3) Reduces the Budgeting Process
It’s easier to set up and maintain than a traditional monthly budget because there are only three categories.
4) Helps to Achieve Your Goals
Set aside money before you spend it. This method makes saving your money a goal. A 50/30/20 budget helps you achieve your financial goals like saving for an emergency, buying a house, or saving for retirement.
Is the 50/30/20 Budgeting Method Right for You?
The 50/30/20 budget is a popular budgeting method. However, not everyone should use it. The system may be a sound budgeting method for some, but it’s not right for everyone. The only way to know if the 50/30/20 budget is right for you is to consider your financial situation.
Having three categories to track may help you focus on your finances instead of getting lost in the details. Others, however, might need more categories to get a better understanding of their spending habits. You have to figure out whether you want something that’s less detailed or more structured.

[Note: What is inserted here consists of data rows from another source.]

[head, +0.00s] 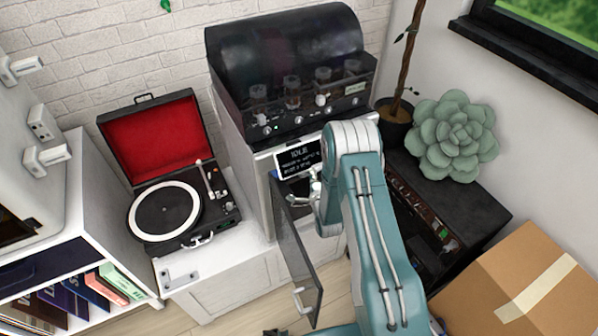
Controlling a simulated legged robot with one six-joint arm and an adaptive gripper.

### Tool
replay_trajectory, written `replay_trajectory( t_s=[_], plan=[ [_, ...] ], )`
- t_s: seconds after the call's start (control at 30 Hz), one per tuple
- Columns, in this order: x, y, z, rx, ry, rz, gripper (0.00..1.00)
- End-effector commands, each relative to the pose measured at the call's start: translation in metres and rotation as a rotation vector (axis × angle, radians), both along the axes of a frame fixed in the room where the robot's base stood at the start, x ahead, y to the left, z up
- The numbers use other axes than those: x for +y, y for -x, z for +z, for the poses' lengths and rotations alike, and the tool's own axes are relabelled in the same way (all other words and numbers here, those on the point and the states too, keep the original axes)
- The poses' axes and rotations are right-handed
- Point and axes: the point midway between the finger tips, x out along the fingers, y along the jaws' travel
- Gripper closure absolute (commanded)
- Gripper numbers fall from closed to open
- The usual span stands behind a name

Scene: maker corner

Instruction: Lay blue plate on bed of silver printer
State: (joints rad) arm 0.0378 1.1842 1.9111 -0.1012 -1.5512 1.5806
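A silver-white box-shaped cabinet, which looks like the silver printer (262,167), stands in the middle of the head view under a black tube unit. Its dark glass door (299,255) is swung open toward me. A black card or screen with white text (299,159) shows at the top of its front. My gripper (318,192) is at the open front, just below that card, and partly hidden by my arm. I cannot tell whether it holds anything. A thin blue strip (274,174) shows at the opening's left edge; I cannot tell if it is the blue plate. The bed is hidden.
The open door hangs beside my arm on its left. A turntable with a red-lined lid (165,213) stands on a white cabinet at left. A black tube unit (293,80) is above. A dark box (450,205), a succulent (452,137) and a cardboard box (530,285) are at right.

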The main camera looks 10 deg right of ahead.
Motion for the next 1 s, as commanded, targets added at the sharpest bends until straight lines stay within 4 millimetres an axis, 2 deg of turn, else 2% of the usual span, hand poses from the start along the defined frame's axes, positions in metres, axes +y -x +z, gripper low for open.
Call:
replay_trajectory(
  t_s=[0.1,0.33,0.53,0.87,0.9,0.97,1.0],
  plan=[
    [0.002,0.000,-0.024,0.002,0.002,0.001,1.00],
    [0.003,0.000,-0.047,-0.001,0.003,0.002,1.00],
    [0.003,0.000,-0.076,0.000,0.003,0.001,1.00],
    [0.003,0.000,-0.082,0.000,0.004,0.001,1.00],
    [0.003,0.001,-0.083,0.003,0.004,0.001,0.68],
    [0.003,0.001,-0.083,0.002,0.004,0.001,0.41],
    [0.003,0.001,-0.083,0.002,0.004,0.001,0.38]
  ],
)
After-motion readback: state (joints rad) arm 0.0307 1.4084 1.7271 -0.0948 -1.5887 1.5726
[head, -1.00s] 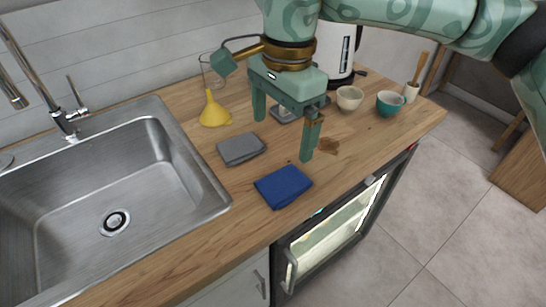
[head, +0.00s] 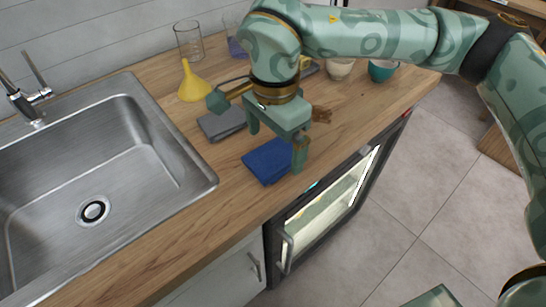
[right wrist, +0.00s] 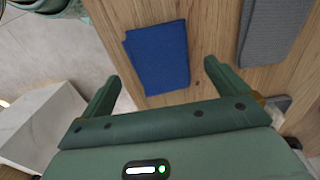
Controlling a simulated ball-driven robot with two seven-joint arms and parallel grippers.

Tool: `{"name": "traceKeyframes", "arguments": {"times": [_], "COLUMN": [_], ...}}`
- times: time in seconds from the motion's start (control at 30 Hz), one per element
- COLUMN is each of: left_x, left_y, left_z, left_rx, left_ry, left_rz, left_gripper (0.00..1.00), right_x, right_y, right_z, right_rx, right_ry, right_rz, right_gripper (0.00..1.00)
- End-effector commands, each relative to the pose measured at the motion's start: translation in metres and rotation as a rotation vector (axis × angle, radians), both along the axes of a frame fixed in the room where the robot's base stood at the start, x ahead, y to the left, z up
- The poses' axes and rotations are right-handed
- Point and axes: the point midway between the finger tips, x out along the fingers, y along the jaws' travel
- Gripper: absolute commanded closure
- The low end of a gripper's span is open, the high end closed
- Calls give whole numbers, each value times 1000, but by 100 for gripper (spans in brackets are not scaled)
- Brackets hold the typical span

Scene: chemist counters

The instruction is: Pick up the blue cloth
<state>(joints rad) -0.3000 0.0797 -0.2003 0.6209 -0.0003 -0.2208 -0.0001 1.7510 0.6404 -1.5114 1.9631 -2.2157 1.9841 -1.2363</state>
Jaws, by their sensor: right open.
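The blue cloth (head: 268,162) lies folded flat on the wooden counter, near its front edge and right of the sink. My right gripper (head: 276,150) is over it in the head view, and one finger hides part of the cloth's right side. In the right wrist view the blue cloth (right wrist: 158,58) lies ahead of and between the open, empty fingers (right wrist: 160,78). The gripper appears to be above the cloth; I cannot tell whether it touches. My left gripper is not in view.
A grey cloth (head: 222,122) lies just behind the blue one, also in the wrist view (right wrist: 275,32). A yellow funnel (head: 192,84), a glass beaker (head: 188,40), a cream bowl (head: 340,68) and a teal bowl (head: 382,70) stand farther back. The steel sink (head: 205,185) is at left.

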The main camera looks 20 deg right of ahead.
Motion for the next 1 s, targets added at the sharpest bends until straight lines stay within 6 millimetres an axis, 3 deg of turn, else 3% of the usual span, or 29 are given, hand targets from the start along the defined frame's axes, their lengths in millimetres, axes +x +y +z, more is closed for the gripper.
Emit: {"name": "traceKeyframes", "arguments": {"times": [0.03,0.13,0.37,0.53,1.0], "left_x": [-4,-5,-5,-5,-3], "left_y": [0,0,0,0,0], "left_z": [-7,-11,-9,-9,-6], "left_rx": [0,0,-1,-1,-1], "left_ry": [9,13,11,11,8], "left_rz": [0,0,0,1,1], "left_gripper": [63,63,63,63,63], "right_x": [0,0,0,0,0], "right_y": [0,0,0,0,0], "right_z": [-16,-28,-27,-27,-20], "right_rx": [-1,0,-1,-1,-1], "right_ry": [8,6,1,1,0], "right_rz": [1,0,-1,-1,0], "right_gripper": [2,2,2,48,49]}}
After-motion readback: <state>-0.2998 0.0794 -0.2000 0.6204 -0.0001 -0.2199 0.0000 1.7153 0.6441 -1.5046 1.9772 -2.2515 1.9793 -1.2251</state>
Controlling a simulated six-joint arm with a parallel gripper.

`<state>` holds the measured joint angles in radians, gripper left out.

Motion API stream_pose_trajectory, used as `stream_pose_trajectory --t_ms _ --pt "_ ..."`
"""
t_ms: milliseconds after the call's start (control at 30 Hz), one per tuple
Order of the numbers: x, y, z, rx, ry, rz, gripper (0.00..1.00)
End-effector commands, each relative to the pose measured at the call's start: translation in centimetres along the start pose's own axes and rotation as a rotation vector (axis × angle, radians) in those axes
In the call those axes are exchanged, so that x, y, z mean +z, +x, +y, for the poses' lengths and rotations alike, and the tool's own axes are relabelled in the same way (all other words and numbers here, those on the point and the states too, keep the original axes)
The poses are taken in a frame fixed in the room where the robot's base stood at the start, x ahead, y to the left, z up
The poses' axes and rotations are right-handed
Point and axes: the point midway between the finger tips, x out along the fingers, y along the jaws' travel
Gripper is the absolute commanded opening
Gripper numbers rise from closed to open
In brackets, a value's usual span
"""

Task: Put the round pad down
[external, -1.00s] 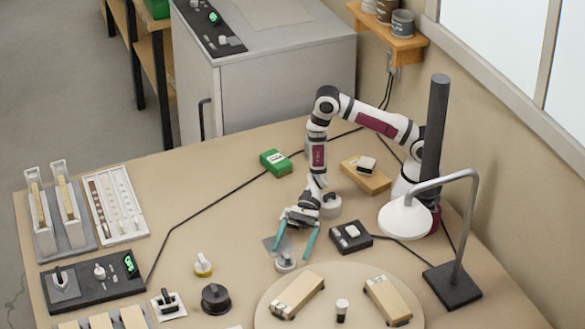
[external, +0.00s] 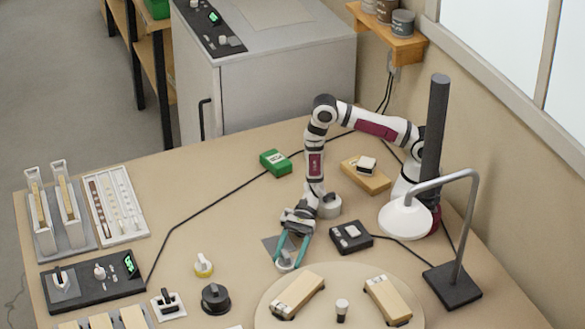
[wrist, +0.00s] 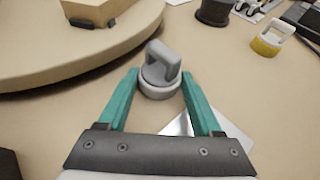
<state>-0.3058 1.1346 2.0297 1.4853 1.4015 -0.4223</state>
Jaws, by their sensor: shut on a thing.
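The round pad (wrist: 160,78) is a grey disc with a raised grip on top, between the teal fingers in the wrist view. It also shows at the fingertips in the external view (external: 285,267). My gripper (external: 287,262) points down and is shut on the round pad, with one finger at each side of it; it also shows in the wrist view (wrist: 160,74). The pad is at or very near the tabletop; I cannot tell whether it touches.
A flat grey plate (external: 270,246) lies just behind the pad. A round board (external: 262,312) with two wooden blocks is in front. A black knob (external: 215,299) and a yellow-based piece (external: 203,265) stand to the left. A black box (external: 351,237) is to the right.

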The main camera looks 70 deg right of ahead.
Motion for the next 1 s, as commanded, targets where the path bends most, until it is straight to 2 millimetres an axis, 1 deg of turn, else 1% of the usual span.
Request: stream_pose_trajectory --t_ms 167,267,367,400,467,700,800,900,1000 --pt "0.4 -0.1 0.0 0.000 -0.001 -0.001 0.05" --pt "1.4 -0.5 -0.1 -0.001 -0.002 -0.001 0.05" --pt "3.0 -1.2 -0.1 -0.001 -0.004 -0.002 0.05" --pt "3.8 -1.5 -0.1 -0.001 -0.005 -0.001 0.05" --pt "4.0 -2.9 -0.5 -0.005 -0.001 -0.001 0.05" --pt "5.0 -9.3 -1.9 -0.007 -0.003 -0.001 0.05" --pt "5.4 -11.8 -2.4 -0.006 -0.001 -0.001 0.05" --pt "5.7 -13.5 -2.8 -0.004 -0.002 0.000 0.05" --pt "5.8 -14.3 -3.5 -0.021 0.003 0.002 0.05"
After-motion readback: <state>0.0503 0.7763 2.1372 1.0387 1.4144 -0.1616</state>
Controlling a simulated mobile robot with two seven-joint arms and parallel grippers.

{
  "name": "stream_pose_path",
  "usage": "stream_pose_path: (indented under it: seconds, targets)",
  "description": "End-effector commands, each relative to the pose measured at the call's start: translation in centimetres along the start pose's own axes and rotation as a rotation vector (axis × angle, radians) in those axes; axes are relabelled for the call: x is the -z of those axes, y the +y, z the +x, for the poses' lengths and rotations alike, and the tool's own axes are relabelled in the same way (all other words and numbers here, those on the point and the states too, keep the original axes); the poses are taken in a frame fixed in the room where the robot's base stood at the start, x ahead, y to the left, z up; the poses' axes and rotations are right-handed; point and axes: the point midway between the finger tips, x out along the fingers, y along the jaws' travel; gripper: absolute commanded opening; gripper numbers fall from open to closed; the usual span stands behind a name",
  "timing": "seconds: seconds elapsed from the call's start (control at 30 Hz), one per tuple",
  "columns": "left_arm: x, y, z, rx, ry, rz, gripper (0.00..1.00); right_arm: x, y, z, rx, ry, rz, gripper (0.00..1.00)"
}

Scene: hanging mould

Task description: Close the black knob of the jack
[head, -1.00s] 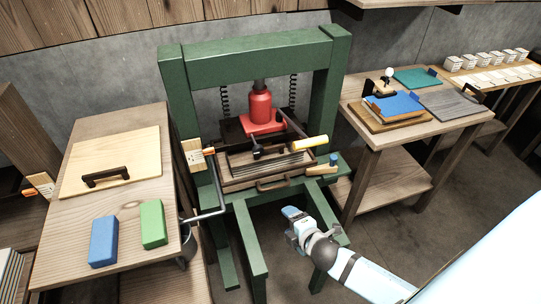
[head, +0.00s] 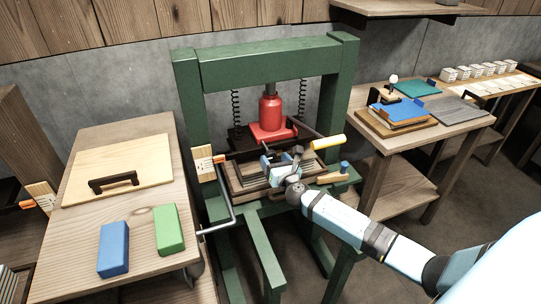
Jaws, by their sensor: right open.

Another thing to consider is that the 50/30/20 rule budget is a good guideline, but it might not work for everyone. Depending on how much you earn and where you live, 50% of your take-home pay might not be enough to cover your living expenses.
For example, people who live in high cost-of-living areas may have to spend most of their money on housing. This can make it impossible for them to spend less than 50% of their after-tax income on their needs.
Final Thoughts
The 50/30/20 budget is a popular rule of thumb that can help you get into the habit of having your money work for you. However, it’s important to know that there are many ways to give your hard-earned dollars a job.
This budgeting method is a great way to get started if you’re new to budgeting. It’s an easy way to plan and track your spending and an excellent choice for those looking for a simple way to budget.
If you find yourself struggling with budgeting, don’t be afraid to experiment. Remember, you can adjust the numbers based on your personal financial circumstances. But if you can’t make this budget work, try other budgets that are more suited to your specific needs.